# [Provided data]
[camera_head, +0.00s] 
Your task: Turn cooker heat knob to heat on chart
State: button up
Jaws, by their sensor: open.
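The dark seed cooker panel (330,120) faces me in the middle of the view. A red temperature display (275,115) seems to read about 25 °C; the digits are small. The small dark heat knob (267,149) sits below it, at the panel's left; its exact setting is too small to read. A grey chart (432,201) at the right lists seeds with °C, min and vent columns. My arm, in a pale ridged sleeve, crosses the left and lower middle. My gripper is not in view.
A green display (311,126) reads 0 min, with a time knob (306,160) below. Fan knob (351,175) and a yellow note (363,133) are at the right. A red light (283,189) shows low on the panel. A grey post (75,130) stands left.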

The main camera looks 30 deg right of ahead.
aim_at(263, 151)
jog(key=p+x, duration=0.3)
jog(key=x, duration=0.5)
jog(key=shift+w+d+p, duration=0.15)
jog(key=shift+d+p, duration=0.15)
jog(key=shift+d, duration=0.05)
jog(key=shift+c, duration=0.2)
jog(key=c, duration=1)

# [Task to complete]
Output the data above exactly, please, line for line.

# [The result]
[camera_head, +0.00s] 
Your task: Turn cooker heat knob to heat on chart
State: button up
Jaws, by their sensor: open.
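The dark seed cooker panel (330,120) faces me in the middle of the view. A red temperature display (275,115) seems to read about 25 °C; the digits are small. The small dark heat knob (267,149) sits below it, at the panel's left; its exact setting is too small to read. A grey chart (432,201) at the right lists seeds with °C, min and vent columns. My arm, in a pale ridged sleeve, crosses the left and lower middle. My gripper is not in view.
A green display (311,126) reads 0 min, with a time knob (306,160) below. Fan knob (351,175) and a yellow note (363,133) are at the right. A red light (283,189) shows low on the panel. A grey post (75,130) stands left.

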The main camera looks 30 deg right of ahead.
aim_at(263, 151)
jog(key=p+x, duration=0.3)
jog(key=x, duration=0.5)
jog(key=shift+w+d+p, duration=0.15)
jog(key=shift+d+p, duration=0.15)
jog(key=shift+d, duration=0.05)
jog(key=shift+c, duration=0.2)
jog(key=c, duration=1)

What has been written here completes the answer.